**The request**
Without including any images, repeat the data exactly.

**Dataset section**
_____

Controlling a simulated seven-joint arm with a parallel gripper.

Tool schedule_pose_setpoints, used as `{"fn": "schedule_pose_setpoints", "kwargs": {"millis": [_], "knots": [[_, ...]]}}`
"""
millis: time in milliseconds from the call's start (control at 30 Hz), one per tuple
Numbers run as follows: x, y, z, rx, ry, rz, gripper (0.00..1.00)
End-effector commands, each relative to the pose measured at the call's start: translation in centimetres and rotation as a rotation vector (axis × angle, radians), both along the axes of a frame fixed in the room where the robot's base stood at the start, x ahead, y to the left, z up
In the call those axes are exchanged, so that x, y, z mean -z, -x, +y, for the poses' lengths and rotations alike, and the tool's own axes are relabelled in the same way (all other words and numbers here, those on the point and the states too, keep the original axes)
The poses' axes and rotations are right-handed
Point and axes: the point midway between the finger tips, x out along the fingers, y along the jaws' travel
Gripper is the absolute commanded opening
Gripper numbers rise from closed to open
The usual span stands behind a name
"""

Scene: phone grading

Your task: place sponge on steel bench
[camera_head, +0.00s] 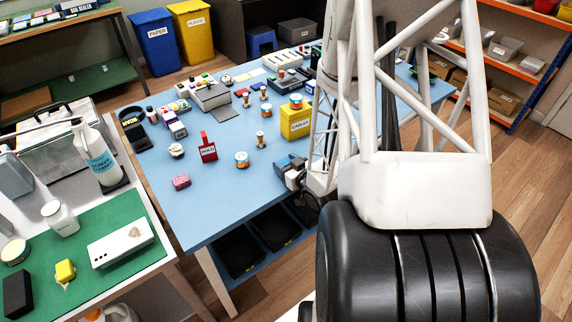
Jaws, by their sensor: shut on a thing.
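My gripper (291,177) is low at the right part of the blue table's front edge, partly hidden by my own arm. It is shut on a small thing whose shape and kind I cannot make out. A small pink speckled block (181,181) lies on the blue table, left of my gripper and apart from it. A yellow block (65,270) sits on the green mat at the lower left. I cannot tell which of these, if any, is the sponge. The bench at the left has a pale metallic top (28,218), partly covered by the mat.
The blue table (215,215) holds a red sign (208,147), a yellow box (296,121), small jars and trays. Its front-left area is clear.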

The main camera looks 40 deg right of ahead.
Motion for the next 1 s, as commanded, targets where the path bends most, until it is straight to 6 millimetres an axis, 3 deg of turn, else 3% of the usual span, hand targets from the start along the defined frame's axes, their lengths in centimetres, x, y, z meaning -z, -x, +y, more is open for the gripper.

_____

**Worked answer**
Controlling a simulated seven-joint arm with a parallel gripper.

Tool schedule_pose_setpoints, used as `{"fn": "schedule_pose_setpoints", "kwargs": {"millis": [_], "knots": [[_, ...]]}}`
"""
millis: time in milliseconds from the call's start (control at 30 Hz), one per tuple
Numbers run as follows: x, y, z, rx, ry, rz, gripper (0.00..1.00)
End-effector commands, each relative to the pose measured at the call's start: translation in centimetres and rotation as a rotation vector (axis × angle, radians), both along the axes of a frame fixed in the room where the robot's base stood at the start, x ahead, y to the left, z up
In the call those axes are exchanged, so that x, y, z mean -z, -x, +y, for the poses' lengths and rotations alike, and the tool's own axes are relabelled in the same way (all other words and numbers here, those on the point and the states too, keep the original axes)
The poses' axes and rotations are right-handed
Point and axes: the point midway between the finger tips, x out along the fingers, y along the jaws' travel
Gripper is the absolute commanded opening
Gripper numbers rise from closed to open
The usual span stands behind a name
"""

Scene: phone grading

Your task: place sponge on steel bench
[camera_head, +0.00s] 
Jaws, by their sensor: shut on a thing.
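My gripper (291,177) is low at the right part of the blue table's front edge, partly hidden by my own arm. It is shut on a small thing whose shape and kind I cannot make out. A small pink speckled block (181,181) lies on the blue table, left of my gripper and apart from it. A yellow block (65,270) sits on the green mat at the lower left. I cannot tell which of these, if any, is the sponge. The bench at the left has a pale metallic top (28,218), partly covered by the mat.
The blue table (215,215) holds a red sign (208,147), a yellow box (296,121), small jars and trays. Its front-left area is clear.

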The main camera looks 40 deg right of ahead.
Motion for the next 1 s, as commanded, targets where the path bends most, until it is straight to 6 millimetres an axis, 3 deg of turn, else 3% of the usual span, hand targets from the start along the defined frame's axes, their lengths in centimetres, x, y, z meaning -z, -x, +y, more is open for the gripper.

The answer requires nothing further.